I have carried a lot of guilt about that.
That's why I really didn't want to share.
It was a rough journey for all of us.
It was painful emotionally, financially, and spiritually.
During that time we met many
people who were going through even more painful circumstances with their little ones.
The Bible is filled with people who were healed instantly.
Why wasn't my faith big enough or strong enough to make that happen for my baby?
And that is the guilt in a nutshell.
This could get really theological right about now.
I could be opening up a big can of worms by speaking this publicly.
But I hate feeling like a fraud or hypocrite.
Facing the facts is the quickest way to bring about change.
So, I'm putting my brave on
and facing these facts publicly.
Here is what I believe God showed me this morning.

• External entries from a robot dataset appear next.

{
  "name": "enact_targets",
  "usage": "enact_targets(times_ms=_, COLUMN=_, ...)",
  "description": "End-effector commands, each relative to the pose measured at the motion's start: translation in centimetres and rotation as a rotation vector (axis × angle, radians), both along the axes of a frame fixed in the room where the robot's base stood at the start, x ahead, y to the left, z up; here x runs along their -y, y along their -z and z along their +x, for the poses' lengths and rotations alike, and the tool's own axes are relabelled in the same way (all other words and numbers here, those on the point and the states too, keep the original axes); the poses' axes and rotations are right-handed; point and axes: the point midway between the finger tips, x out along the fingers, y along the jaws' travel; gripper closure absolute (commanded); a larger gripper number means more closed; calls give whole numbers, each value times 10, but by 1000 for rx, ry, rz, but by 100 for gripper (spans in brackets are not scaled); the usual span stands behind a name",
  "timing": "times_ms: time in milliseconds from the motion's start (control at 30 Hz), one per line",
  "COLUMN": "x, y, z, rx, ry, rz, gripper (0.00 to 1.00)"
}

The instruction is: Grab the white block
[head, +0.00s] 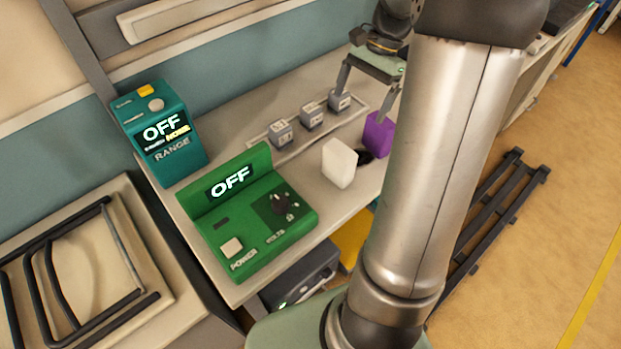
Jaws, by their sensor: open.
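The white block (340,163) stands on the bench top near its front edge, in the middle of the head view. My gripper (366,105) is open above the bench, behind and to the right of the white block. Its two fingers point down and are spread apart, with nothing seen held between them. The right finger is near a purple block (378,134) and may overlap it in the picture; I cannot tell whether they touch. My arm hides part of the bench on the right.
Several small grey labelled cubes (311,116) stand in a row on a strip behind the white block. A green power unit (247,212) reading OFF and a teal range unit (161,135) reading OFF stand to the left. A small dark object (365,157) lies beside the white block.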

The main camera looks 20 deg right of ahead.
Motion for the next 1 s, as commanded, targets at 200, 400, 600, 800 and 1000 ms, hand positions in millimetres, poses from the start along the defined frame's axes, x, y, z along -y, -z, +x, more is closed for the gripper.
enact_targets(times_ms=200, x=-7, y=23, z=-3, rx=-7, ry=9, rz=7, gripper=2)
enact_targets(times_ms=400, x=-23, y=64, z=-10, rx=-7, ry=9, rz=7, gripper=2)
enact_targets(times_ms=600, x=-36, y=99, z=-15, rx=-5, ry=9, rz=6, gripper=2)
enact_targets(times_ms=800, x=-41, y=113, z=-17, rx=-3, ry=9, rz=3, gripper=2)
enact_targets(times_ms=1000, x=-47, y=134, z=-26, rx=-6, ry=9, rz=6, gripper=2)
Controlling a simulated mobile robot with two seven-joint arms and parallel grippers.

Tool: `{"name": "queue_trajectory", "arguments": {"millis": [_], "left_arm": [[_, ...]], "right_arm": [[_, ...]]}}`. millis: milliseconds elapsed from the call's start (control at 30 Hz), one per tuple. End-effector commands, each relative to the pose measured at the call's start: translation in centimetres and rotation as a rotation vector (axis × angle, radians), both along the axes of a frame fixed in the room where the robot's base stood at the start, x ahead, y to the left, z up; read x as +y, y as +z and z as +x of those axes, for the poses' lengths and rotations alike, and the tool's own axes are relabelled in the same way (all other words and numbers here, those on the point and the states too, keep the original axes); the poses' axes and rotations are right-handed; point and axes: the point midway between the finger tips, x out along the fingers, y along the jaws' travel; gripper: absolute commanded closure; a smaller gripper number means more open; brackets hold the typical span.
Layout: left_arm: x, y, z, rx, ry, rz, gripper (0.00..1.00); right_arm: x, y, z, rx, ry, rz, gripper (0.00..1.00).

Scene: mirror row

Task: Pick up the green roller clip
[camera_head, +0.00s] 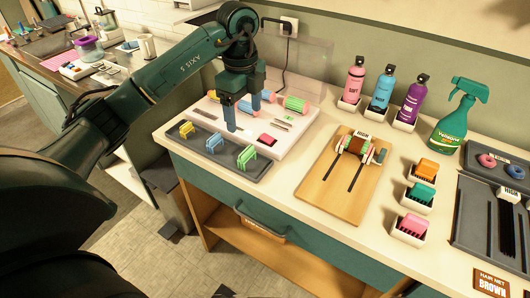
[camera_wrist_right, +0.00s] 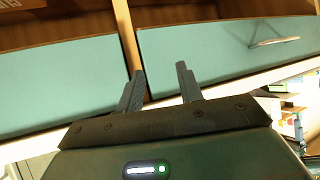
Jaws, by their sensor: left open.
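The green roller clip (camera_head: 246,156) stands at the right end of a dark grey tray (camera_head: 203,153) at the counter's front left. A blue clip (camera_head: 215,143) and a yellow clip (camera_head: 187,129) stand left of it in the same tray. My left gripper (camera_head: 243,118) points down with its fingers apart, over the white tray behind the clips. It looks behind and above the green clip, apart from it, and holds nothing visible. My right gripper (camera_wrist_right: 160,70) shows in the right wrist view, fingers apart and empty, facing teal drawer fronts (camera_wrist_right: 205,55).
The white tray (camera_head: 291,137) behind the clips holds several coloured rollers (camera_head: 295,104). A wooden board (camera_head: 318,190) with a roller-like piece stands to the right. Bottles (camera_head: 383,90), small white holders (camera_head: 409,233) and a green spray bottle (camera_head: 455,125) stand further right.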

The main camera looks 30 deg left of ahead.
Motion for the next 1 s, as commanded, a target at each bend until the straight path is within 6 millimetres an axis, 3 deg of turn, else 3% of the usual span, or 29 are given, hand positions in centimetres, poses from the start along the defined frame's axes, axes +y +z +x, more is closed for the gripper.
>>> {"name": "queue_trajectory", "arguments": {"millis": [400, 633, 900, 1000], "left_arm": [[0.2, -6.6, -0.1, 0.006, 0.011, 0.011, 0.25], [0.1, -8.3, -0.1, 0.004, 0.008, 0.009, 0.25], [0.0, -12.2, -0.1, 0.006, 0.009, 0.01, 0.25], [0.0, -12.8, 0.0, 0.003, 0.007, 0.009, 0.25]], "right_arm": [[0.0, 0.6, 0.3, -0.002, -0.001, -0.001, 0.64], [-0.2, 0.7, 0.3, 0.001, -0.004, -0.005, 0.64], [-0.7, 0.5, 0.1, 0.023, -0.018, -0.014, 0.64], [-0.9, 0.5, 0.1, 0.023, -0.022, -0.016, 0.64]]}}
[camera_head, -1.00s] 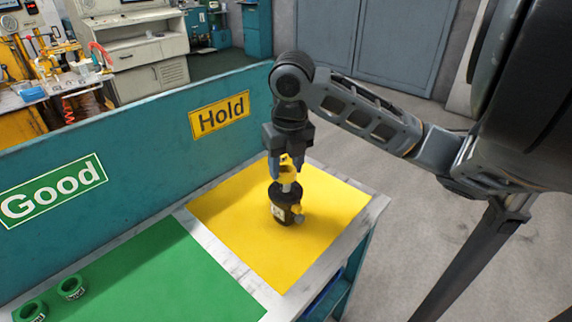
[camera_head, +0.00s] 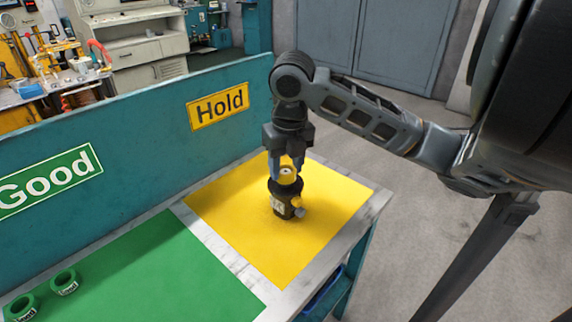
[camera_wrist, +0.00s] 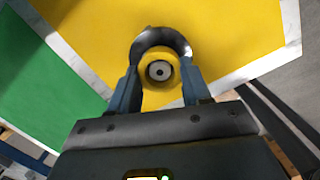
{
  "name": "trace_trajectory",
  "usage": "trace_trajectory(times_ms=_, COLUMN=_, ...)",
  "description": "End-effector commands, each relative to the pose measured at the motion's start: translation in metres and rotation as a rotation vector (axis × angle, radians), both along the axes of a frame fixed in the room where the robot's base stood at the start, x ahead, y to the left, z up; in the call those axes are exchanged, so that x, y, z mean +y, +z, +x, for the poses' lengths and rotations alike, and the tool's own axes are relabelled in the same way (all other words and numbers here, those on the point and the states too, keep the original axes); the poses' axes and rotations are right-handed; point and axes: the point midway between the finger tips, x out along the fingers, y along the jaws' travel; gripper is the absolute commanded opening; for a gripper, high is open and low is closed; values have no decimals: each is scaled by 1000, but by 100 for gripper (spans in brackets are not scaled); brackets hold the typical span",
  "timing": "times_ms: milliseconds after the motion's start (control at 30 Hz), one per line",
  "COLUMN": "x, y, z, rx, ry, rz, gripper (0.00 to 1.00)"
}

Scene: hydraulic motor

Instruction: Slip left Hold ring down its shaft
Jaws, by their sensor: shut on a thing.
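A dark hydraulic motor (camera_head: 281,205) stands upright on the yellow Hold mat (camera_head: 235,215). A yellow ring (camera_head: 290,176) is around the motor's shaft (camera_head: 286,171), whose tip shows in the ring's opening. My gripper (camera_head: 286,172) points down over the motor and is shut on the ring. In the wrist view the ring (camera_wrist: 148,88) sits between the two blue fingers, with the round shaft end (camera_wrist: 159,71) inside it. Whether the ring touches the motor body is hard to tell.
Green rings (camera_head: 64,281) stand on the green Good mat (camera_head: 150,275) at the lower left. A teal panel (camera_head: 130,135) with Good and Hold signs rises behind the mats. The yellow mat around the motor is clear.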

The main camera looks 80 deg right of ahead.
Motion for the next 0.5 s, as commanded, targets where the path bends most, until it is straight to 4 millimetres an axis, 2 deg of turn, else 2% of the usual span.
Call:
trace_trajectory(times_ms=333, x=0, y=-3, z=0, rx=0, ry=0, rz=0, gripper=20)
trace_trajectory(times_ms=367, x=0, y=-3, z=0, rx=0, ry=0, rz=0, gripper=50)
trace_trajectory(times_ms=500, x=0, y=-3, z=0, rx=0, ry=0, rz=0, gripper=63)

I saw myself in a pinball machine.
I was being bopped around haphazardly
between
a lot of either or situations that I had set up
in my own thought patterns.
Either God heals baby in the way I had imagined
or my faith is null and void.
Either God provides for us in the way that I had imagined
or my faith is null and void.
Et cetera, et cetera.
I was going
tilt.
Get the picture?
It's noisy and unpredictable in that pinball machine.
It's stressful in there.
And then I was reminded of God's Word in Psalm 121:
"I lift up my eyes to the hills,
From where does my help come?
[I am letting God take the lid off my pinball game, and I am looking up
to HIM. He is where my help comes from.]
My help comes from the Lord,
who made heaven and earth.
He will not let your foot be moved,
he who keeps you will not slumber.
Behold, he who keeps Israel
will neither slumber nor sleep.
The Lord is your keeper,
the Lord is your shade on your right hand.

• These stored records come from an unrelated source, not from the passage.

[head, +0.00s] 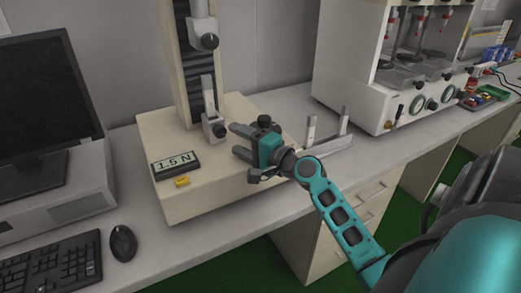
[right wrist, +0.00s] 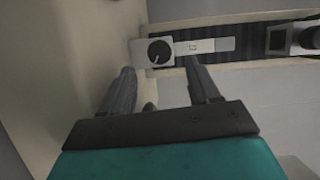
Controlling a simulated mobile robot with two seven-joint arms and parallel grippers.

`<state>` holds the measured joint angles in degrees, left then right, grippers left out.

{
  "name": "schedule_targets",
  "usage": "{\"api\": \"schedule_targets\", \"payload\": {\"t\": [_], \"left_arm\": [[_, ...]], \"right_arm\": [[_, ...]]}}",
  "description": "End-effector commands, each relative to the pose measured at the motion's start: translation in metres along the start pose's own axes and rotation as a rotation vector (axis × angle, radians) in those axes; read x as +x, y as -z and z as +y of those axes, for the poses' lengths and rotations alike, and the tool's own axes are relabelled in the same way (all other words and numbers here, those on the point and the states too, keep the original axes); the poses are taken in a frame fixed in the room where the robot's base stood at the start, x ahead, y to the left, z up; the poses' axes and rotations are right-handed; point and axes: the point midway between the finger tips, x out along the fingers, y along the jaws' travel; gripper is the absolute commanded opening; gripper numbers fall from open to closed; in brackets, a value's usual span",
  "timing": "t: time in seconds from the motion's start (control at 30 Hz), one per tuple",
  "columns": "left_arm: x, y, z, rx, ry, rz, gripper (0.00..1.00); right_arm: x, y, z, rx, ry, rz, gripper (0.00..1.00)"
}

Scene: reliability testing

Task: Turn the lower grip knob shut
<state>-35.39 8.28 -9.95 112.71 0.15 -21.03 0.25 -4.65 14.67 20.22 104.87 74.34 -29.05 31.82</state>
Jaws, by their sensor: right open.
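The lower grip (head: 212,119) is a light metal clamp low on the test stand's column, with a round dark knob (head: 219,131) on its side. In the right wrist view the knob (right wrist: 160,53) is a black disc with a thin white pointer line. My right gripper (head: 237,140) is open and empty. Its fingers point at the lower grip from the right. In the wrist view the knob sits just beyond the gap between the fingertips (right wrist: 160,70), and no contact shows. My left gripper is out of view.
The upper grip (head: 203,41) hangs above on the column. A metal bracket (head: 330,140) stands to the right. A monitor, keyboard and mouse (head: 123,243) are left.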

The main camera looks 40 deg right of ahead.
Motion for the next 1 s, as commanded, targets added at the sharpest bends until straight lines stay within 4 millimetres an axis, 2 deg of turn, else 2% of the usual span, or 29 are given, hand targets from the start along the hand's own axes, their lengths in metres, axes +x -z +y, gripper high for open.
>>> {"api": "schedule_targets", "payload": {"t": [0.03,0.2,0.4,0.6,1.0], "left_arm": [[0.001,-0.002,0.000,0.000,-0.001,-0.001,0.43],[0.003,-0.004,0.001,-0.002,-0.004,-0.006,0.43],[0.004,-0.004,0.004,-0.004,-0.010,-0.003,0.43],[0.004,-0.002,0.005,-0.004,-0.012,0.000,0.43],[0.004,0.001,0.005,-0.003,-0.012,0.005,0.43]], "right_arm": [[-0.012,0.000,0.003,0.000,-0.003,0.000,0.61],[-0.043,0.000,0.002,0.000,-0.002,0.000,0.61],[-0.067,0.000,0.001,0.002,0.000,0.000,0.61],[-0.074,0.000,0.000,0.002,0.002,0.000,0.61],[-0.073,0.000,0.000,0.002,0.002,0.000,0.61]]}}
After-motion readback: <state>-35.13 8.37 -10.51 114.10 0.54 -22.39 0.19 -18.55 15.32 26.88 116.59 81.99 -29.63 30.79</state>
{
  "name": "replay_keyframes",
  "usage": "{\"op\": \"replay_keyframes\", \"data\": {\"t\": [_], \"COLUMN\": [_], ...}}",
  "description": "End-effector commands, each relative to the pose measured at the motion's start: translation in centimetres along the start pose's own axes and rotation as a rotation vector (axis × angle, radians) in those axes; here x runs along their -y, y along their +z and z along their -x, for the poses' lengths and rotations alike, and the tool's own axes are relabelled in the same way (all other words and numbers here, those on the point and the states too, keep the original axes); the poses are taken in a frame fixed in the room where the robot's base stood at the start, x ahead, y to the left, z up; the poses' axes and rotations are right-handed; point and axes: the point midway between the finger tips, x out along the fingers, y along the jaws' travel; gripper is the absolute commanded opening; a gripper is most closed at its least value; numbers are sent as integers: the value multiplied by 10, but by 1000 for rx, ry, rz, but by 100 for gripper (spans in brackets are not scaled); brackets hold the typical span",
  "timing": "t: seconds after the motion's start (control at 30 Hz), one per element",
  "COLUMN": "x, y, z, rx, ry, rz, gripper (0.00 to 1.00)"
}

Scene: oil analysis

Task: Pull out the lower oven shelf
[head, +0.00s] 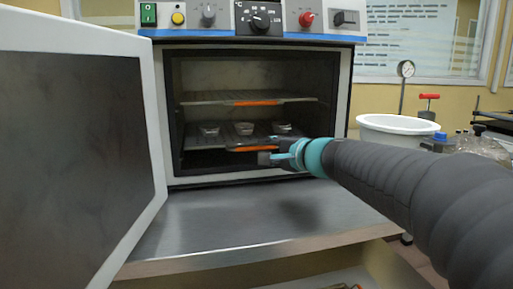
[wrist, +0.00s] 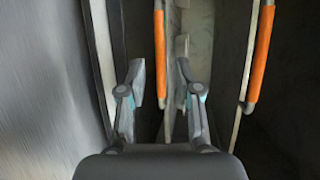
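The oven (head: 345,100) stands with its door open. Its lower shelf (head: 203,142) is inside, carrying several small dishes (head: 244,128), with an orange handle (head: 248,149) on its front edge. My gripper (head: 275,157) is at the right end of that handle. In the wrist view my gripper (wrist: 161,80) is open, its fingers on either side of the lower orange handle (wrist: 160,50) as seen there. I cannot tell whether the fingers touch it. The upper shelf's handle (wrist: 260,50) lies to the right in that view.
The oven door (head: 80,150) is swung wide to the left. The upper shelf (head: 205,98) is empty, close above the lower one. A bare metal surface (head: 240,215) lies in front of the oven. A white tub (head: 398,130) stands at the right.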

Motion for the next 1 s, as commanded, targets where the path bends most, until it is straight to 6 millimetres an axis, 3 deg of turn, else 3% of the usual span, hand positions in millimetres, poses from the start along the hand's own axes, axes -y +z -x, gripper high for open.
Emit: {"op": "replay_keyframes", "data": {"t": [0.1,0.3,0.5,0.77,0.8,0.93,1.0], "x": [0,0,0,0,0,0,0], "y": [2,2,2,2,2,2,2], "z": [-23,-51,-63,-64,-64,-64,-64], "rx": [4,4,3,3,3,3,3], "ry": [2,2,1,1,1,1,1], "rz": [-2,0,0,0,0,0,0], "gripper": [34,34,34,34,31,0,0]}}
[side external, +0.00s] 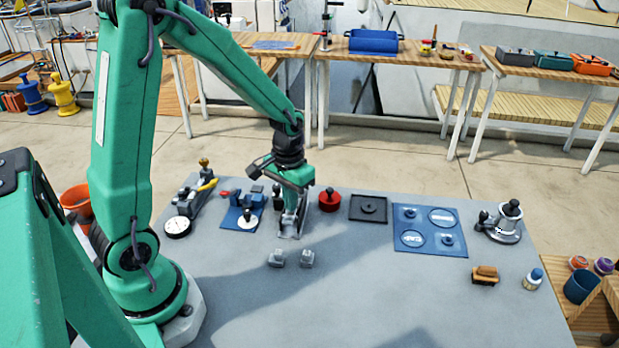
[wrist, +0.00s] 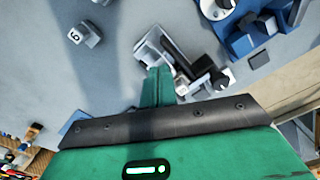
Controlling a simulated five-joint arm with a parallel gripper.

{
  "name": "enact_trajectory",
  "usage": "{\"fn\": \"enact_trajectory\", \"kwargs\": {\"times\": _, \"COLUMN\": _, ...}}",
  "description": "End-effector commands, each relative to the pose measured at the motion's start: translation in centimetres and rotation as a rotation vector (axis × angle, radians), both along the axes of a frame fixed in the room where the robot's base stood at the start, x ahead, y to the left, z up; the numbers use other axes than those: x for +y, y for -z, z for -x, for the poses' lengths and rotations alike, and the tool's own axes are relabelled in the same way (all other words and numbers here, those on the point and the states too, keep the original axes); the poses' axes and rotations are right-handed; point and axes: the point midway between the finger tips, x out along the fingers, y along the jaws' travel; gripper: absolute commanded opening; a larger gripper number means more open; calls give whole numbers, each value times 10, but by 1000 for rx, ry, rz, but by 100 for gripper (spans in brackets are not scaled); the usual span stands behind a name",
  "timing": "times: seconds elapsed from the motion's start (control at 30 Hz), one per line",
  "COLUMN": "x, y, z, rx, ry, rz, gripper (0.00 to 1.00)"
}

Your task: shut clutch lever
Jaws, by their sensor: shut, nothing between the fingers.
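The clutch is a silver-grey metal fitting (side external: 287,230) on the grey work table, directly below my wrist. In the wrist view its pale metal body (wrist: 148,52) shows just beyond my fingertips, and a dark lever-like part (wrist: 203,66) lies to their right. My gripper (side external: 291,203) points down at the clutch. In the wrist view the green fingers of my gripper (wrist: 158,70) are together with nothing between them. The fingers overlap the clutch in both views and hide part of it. I cannot tell whether they touch it, or the lever's exact angle.
A black tray (side external: 368,208), a blue panel (side external: 429,217) and a winch (side external: 500,222) are farther right.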

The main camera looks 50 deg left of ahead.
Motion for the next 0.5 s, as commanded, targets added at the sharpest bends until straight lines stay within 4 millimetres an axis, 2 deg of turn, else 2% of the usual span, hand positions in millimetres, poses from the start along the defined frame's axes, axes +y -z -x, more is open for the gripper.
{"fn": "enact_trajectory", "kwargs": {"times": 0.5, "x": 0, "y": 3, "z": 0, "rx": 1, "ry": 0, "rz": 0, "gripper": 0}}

The sun shall not strike you by day,
nor the moon by night.
The Lord will keep you from all evil;
he will keep your life.
The Lord will keep your going out and your coming in from this time forth and forevermore."
Looking back, my life has not
always gone the way I had wanted it,
but God has
always kept me.
God did heal my son. He is healthy and whole and FULL of life.
And that is a victory testimony, isn't it?
I am purposely going to change my gaze from being on how I want things to go
to looking to Whom my help comes from.
It's already feeling a whole lot more peaceful in my soul.
I don't know exactly how He is going to do it, but He is going to keep me now and forevermore.